INSTRUCTIONS FOR THE TASK - Find each line holding "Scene" and copy it out.
* START DATA FOR THIS TASK *
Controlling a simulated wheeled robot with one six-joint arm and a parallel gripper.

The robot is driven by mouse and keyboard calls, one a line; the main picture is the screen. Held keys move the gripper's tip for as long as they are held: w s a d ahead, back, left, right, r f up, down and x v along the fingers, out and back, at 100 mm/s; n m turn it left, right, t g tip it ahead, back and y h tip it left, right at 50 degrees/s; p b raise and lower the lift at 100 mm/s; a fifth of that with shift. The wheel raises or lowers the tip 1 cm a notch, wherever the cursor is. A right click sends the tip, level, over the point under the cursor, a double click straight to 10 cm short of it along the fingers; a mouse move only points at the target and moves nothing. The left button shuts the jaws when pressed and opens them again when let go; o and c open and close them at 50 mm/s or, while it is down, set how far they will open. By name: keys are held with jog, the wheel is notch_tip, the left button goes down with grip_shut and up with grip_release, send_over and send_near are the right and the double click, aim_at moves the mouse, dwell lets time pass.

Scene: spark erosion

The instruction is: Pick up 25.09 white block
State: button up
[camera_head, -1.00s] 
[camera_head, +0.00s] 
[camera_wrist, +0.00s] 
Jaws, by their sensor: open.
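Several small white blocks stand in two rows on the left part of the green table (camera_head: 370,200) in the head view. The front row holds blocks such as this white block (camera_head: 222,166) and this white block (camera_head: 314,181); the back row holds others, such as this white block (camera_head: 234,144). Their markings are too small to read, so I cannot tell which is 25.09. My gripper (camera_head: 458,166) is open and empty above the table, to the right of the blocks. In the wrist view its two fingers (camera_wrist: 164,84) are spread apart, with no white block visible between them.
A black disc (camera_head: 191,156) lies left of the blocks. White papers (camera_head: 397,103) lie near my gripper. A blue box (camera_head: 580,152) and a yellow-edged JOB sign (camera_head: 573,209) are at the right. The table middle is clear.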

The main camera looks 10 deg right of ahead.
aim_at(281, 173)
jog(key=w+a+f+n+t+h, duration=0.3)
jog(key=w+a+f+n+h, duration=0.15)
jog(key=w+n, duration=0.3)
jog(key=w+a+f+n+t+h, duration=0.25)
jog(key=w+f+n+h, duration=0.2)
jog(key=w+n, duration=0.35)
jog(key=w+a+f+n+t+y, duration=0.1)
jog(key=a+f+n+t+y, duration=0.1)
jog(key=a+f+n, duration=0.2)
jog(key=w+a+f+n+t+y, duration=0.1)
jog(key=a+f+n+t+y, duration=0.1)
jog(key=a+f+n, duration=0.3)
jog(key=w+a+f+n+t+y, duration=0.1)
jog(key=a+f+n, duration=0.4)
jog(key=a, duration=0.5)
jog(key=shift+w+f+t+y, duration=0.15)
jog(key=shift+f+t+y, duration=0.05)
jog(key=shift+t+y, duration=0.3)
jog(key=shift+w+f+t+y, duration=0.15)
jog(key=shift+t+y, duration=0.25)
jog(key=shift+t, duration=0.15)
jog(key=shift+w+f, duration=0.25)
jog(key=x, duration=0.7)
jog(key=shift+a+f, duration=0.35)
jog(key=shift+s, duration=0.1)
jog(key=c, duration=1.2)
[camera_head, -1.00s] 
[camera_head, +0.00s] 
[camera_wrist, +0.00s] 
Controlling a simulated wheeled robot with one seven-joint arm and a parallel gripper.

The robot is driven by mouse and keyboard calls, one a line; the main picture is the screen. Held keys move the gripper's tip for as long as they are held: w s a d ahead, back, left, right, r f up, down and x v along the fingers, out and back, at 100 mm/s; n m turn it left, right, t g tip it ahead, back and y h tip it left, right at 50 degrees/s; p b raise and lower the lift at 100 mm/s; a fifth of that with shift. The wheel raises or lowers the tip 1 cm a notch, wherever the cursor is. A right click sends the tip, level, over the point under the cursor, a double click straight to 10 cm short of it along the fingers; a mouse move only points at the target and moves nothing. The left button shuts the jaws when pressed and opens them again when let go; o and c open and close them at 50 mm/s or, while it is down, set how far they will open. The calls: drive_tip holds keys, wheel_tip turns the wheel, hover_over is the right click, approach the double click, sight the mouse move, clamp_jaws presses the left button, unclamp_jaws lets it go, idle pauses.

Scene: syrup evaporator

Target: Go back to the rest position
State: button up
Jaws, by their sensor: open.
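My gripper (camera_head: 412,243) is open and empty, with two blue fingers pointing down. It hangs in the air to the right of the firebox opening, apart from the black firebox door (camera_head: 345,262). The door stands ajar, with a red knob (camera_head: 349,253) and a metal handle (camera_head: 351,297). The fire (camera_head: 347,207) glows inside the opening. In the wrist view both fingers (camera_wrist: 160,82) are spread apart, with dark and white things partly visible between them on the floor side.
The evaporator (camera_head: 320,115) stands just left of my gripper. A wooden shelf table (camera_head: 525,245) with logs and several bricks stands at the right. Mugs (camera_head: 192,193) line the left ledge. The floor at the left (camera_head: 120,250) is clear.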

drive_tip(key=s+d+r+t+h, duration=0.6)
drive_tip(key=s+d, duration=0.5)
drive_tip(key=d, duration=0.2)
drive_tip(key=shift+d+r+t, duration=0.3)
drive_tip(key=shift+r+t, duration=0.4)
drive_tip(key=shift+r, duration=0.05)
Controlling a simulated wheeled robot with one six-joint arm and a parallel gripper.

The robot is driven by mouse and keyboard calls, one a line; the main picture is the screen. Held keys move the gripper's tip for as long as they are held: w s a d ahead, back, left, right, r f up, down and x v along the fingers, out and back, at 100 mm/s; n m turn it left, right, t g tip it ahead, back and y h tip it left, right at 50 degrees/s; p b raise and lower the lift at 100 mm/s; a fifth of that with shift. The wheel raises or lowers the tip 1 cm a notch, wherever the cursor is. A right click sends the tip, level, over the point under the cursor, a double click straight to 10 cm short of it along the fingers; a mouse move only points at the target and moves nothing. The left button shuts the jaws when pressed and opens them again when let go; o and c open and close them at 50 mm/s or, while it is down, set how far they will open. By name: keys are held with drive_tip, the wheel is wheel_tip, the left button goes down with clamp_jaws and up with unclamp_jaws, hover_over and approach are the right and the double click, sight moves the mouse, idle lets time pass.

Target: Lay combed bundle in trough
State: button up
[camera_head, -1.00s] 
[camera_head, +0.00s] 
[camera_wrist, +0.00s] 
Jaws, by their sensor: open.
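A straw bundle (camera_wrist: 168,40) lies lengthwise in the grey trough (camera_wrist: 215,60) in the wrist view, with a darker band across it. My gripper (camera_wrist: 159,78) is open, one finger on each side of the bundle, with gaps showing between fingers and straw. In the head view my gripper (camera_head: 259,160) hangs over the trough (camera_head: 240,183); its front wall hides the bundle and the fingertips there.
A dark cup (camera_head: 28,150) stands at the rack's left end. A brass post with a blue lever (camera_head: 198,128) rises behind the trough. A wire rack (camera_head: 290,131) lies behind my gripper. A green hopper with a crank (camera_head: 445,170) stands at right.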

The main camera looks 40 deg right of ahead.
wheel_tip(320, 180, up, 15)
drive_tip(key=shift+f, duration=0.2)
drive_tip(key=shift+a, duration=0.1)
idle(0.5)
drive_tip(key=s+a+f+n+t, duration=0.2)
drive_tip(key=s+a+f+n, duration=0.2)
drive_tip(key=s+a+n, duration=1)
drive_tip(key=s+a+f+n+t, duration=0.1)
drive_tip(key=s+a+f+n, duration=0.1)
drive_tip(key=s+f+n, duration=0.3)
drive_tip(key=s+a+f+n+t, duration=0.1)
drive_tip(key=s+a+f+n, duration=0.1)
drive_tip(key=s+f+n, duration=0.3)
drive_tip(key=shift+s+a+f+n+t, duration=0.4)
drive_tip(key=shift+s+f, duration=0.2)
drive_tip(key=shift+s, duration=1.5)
* END DATA FOR THIS TASK *
EXERCISE OUTPUT -
Scene: spark erosion
Scene: syrup evaporator

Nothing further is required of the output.